Finely-Drawn Eighteenth-Century Manuscript Map of the Western Hemisphere

Carefully-constructed, single-hemisphere manuscript map of the Americas, signed by Michael Rampf.

Oceans, continents, and cartographic elements such as the equator, tropics, and polar circles are all labeled. Rivers also are included, although they are not named. There are no place names along the shores or inland.

The outlines of the landmasses are made in a recognizable but inexact manner. The toponyms and words, by contrast, written in German, are made in a delicate, scrolling hand. The aesthetic of the map and information it includes suggest that it was a student project, meant to help learn geographic vocabulary and conventions. It seems the student, Michael Rampf, signed his assignment.

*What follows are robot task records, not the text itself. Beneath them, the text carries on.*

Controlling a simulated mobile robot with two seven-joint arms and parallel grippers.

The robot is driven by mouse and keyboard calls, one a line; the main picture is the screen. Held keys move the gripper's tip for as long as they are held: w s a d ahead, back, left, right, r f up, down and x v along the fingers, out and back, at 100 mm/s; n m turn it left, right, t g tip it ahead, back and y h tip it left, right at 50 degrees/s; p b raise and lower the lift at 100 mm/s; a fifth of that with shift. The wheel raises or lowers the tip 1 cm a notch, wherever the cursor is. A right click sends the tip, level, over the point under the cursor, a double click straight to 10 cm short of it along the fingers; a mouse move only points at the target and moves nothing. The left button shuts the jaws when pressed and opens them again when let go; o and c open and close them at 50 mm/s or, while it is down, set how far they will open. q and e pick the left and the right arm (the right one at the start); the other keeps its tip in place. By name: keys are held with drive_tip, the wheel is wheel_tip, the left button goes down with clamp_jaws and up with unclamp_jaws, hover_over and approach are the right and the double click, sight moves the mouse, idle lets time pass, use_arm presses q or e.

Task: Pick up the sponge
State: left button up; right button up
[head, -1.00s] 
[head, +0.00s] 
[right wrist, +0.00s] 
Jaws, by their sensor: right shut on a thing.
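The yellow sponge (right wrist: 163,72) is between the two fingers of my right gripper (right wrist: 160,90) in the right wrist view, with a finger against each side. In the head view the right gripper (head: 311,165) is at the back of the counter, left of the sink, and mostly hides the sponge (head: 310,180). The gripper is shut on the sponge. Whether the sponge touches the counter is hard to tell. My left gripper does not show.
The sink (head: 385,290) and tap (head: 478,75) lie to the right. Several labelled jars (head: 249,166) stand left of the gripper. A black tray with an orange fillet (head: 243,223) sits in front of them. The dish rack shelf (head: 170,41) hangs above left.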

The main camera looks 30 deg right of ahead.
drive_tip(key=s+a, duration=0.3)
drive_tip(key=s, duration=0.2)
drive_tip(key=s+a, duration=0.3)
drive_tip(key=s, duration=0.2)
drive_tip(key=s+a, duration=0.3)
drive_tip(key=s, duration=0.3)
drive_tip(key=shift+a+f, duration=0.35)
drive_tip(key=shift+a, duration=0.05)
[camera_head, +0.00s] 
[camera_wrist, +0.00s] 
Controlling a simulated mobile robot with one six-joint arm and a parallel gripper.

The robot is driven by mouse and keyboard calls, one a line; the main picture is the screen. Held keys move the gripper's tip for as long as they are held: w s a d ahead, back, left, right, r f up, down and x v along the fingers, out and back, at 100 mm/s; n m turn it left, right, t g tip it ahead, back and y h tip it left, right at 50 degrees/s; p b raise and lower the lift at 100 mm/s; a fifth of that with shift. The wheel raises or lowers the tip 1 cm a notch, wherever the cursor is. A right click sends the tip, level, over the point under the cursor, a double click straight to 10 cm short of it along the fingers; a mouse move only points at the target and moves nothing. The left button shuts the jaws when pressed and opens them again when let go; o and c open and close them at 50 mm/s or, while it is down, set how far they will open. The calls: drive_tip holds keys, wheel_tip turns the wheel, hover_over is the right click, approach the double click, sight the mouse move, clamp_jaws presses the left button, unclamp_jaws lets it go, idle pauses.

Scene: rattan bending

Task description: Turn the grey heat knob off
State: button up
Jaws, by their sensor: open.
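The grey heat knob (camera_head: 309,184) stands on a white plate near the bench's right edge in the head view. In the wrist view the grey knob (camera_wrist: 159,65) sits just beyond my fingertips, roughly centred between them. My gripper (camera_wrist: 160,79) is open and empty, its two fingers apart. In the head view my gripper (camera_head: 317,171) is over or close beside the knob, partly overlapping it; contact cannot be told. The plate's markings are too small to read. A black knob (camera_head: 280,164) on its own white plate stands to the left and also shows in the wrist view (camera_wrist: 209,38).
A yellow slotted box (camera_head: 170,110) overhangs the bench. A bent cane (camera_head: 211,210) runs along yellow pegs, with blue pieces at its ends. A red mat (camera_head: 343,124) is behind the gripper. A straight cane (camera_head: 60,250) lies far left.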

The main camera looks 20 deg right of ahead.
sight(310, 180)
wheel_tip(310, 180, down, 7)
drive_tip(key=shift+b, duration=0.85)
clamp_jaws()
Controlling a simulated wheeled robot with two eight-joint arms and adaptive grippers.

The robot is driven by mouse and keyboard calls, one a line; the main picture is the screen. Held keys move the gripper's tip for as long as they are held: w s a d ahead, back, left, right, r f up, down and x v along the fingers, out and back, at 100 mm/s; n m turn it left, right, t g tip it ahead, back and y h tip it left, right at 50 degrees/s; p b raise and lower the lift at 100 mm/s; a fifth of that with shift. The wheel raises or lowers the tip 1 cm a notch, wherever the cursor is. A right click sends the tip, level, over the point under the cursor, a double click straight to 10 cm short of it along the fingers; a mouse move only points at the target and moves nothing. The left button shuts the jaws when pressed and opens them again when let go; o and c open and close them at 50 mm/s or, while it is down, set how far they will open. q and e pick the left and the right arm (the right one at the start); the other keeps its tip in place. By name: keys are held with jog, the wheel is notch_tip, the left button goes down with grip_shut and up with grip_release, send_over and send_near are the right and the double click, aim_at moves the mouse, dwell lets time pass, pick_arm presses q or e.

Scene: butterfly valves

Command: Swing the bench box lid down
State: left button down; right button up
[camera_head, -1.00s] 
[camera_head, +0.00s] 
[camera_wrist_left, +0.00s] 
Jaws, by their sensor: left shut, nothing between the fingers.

North America includes a rough, approximate shape for Alaska and an indeterminate California—it could be an island or a peninsula. The shore is open to the far north and Greenland is connected to the continent via Baffin Bay.

South America is slightly bowed to the east. There is no southern continent, although there is an unfinished coastline east of Tierra del Fuego. There are similar phantom coasts west of South America.

In the Pacific, New Zealand’s coastline is unfinished, suggesting that this map was made before the voyages of James Cook were widely known. Combined with the depiction of Alaska, which suggests that the base map had integrated some of the information from the Bering expeditions of 1725-30 and 1733-43, a likely date of creation is ca. 1760-1770. The paleography is consistent with this date range.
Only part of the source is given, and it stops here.